Lessons from Marriage Vol 1

Elana and I have been married for 3 months tomorrow. Here’s some of the big lessons I’m learning early on. Maybe these will encourage you too

1) Tim Keller on Selfishness:

“In Western culture today, you decide to get married because you feel an attraction to the other person.  You think he or she is wonderful.  But a year or two later – or, just as often, a month or two – three things usually happen.  First, you begin to find out how selfish this wonderful person is.  Second, you discover that the wonderful person has been going through a similar experience and he or she begins to tell you how selfish you are.  And third, though you acknowledge it in part, you concede that your spouse’s selfishness is more problematic than your own.  This is especially true if you feel that you’ve had a hard life and have experienced a lot of hurt.  You say silently, ‘Ok, I shouldn’t do that – but you don’t understand me.’  The woundedness makes us minimize our own selfishness.  And that’s the point at which many married couples arrive after a relatively brief period of time.”

If each spouse says to the other, “I will treat my selfishness as the main problem in the marriage,” you have the prospect for great things.

This has been so much bigger than just marriage.

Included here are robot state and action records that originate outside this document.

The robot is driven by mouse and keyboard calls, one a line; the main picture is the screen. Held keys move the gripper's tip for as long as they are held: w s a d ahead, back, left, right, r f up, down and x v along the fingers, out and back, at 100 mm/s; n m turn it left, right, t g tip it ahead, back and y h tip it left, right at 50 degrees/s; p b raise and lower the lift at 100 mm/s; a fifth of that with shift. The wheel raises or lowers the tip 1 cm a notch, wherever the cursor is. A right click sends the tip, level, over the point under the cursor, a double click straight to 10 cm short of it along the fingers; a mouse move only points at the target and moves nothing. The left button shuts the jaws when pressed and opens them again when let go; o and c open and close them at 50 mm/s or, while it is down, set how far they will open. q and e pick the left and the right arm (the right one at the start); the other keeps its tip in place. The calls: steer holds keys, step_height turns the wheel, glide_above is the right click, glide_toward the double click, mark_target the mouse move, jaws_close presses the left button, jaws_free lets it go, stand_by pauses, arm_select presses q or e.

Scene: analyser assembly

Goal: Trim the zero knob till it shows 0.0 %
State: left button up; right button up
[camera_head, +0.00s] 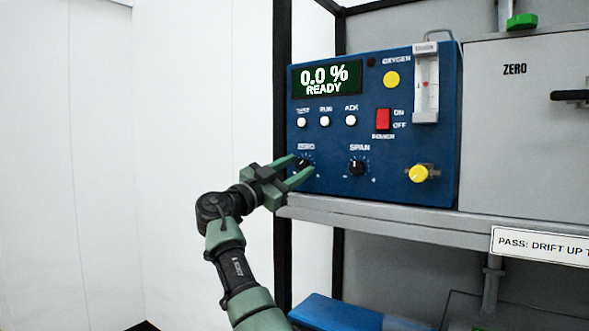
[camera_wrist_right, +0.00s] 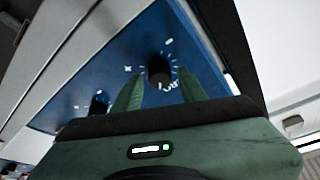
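The zero knob (camera_head: 303,163) is a small black dial at the lower left of the blue analyser (camera_head: 395,175). The display (camera_head: 326,79) reads "0.0 %" and "READY". My right gripper (camera_head: 302,166) is at the zero knob, its green fingers spread one on each side. In the right wrist view the zero knob (camera_wrist_right: 159,70) shows between the fingertips (camera_wrist_right: 160,75), with visible gaps beside it. The fingers look open and not closed on it. My left gripper is not in view.
The span knob (camera_head: 357,167) is just right of the zero knob. A yellow knob (camera_head: 419,173), a red power switch (camera_head: 383,119) and white buttons (camera_head: 325,121) are on the same panel. Room to the left is clear.

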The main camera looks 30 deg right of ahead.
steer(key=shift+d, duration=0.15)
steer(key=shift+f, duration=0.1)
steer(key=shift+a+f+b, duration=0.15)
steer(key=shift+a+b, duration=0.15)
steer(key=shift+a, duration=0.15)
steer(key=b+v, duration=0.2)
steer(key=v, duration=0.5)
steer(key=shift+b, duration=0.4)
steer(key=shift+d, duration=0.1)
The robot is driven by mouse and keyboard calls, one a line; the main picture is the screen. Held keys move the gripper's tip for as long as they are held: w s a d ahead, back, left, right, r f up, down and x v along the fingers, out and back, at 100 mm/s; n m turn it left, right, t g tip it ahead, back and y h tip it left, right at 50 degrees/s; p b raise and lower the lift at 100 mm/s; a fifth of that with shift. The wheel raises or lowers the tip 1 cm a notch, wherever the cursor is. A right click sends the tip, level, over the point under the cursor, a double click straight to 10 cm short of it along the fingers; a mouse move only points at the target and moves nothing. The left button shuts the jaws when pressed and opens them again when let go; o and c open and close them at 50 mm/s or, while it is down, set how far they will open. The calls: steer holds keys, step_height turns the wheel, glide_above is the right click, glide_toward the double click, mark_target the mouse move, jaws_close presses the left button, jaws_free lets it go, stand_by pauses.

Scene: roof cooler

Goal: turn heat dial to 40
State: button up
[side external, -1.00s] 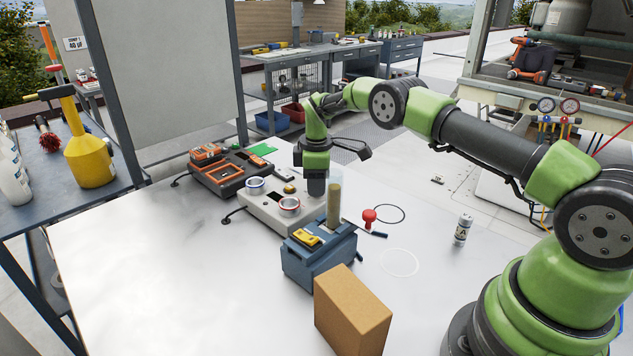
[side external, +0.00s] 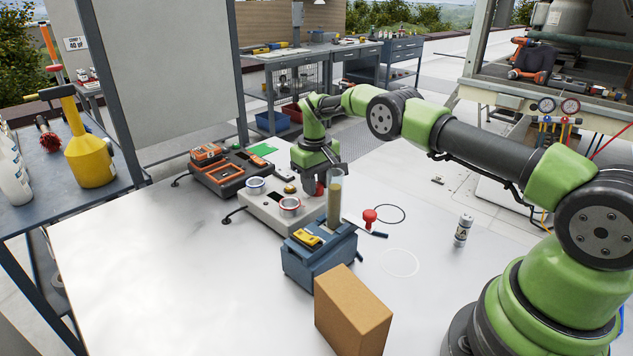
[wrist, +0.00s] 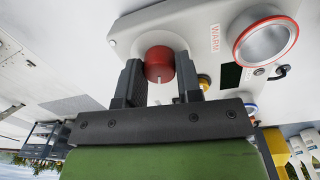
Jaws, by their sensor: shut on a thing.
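The heat dial is a red round knob (wrist: 159,66) with a white pointer line, on the pale face of a control box (wrist: 205,40). In the wrist view my gripper (wrist: 159,77) has one dark finger on each side of the dial and is shut on it. The dial's scale numbers cannot be read. In the side view the light-coloured box (side external: 262,210) stands on the white table, with my gripper (side external: 318,188) low over its right end. A clear tube partly hides the fingers and dial there.
A red-ringed cup (wrist: 265,40) sits beside the word WARM on the box. In the side view, a blue-grey unit (side external: 318,260) with the tube (side external: 334,200) stands close in front of my gripper. A cardboard box (side external: 352,310) is nearer. The table's left front is clear.

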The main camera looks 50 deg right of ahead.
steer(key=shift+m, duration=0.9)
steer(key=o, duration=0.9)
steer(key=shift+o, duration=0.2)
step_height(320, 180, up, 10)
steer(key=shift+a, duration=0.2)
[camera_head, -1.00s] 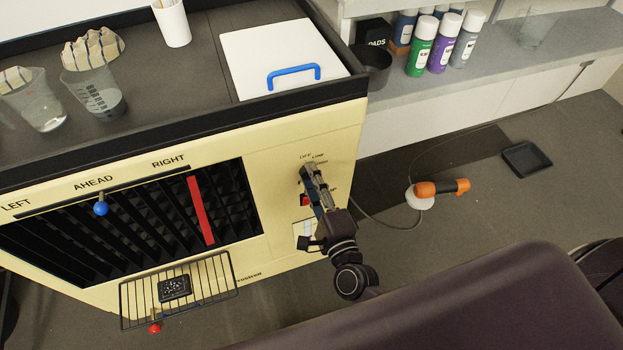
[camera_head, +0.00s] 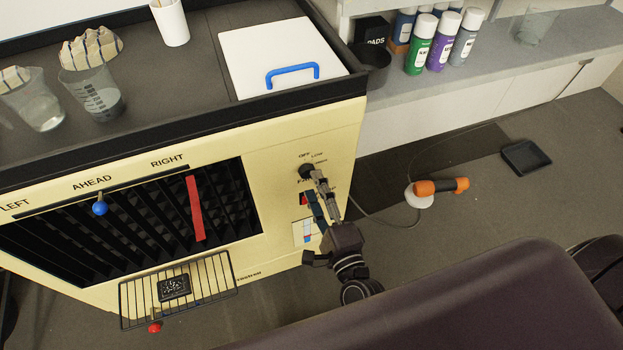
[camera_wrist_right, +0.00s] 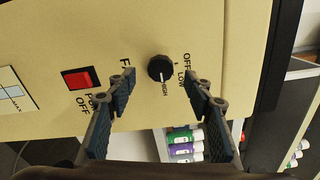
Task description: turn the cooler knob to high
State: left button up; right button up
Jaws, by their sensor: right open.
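The cooler (camera_head: 275,150) is a cream box with a dark louvred grille. Its black round fan knob (camera_head: 306,171) is on the front at the right, and also shows in the right wrist view (camera_wrist_right: 160,68). OFF, LOW and HIGH are printed around it. A pale mark on the knob appears to face HIGH in the wrist view. My right gripper (camera_head: 313,184) is open, empty and just off the panel. In the wrist view its fingers stand apart on either side of the knob, with no visible contact. My left gripper is not in view.
A red power switch (camera_wrist_right: 80,79) is beside the knob. A red strip (camera_head: 196,208) hangs over the grille, and a blue-tipped lever (camera_head: 100,208) is at its top. A wire rack (camera_head: 210,281) juts out below. An orange-handled tool (camera_head: 440,187) lies on the floor.

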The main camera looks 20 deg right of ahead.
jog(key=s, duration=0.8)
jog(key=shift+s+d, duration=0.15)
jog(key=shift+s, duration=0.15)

Killing selfishness has been changing all of my relationships.


2) Hardship is a great opportunity to redefine where we find our identity.

If you’ve read much of what I’ve written here, it’ll be no surprise to read that I am extremely prone to finding my value in people’s opinions. When circumstances make it hard to do that, there’s plenty of motivation to search elsewhere.

Horizontal identity, rooted in circumstances or people, is flimsy and ultimately unsatisfying.

C.S Lewis – “Don’t let your happiness depend on something you may lose.”


3) Arguments about minor circumstances often expose deeper issues. Focus on the deeper stuff.

Big reactions to “little” things almost always means there’s something else going on. I’ve been realising a lot about myself my paying attention to how big or little I react to things.


4) Don’t expect anyone to read my mind. Learn to speak up.

I am prone to being super passive. I used to think that it was loving to constantly let everyone walk all over me, but I’m learning how unhealthy that can be.

Communication can be difficult, but it’s important. It’s worth having a fight to make sure everyone is understood.


5) Be Proactive not reactive.

It’s been easy for me to wait till issues come up rather than intentionally having conversations before they do.

I’m also learning that timing is vital. Bringing an issue up at the right time makes a world of difference. Not bringing an issue up can be just as bad as bringing it up at a terrible moment.


6) Marriage is harder and better than I thought (This is basically just more of point 1)

Committing to a lifelong process of dying to myself has been harder than I expected (this probably shouldn’t be surprising)

Loving like Jesus, requires self-sacrifice. Funnily enough, God actually designed us to find our greatest joy in this sacrifice.

Focusing less on ourselves is where we can find God.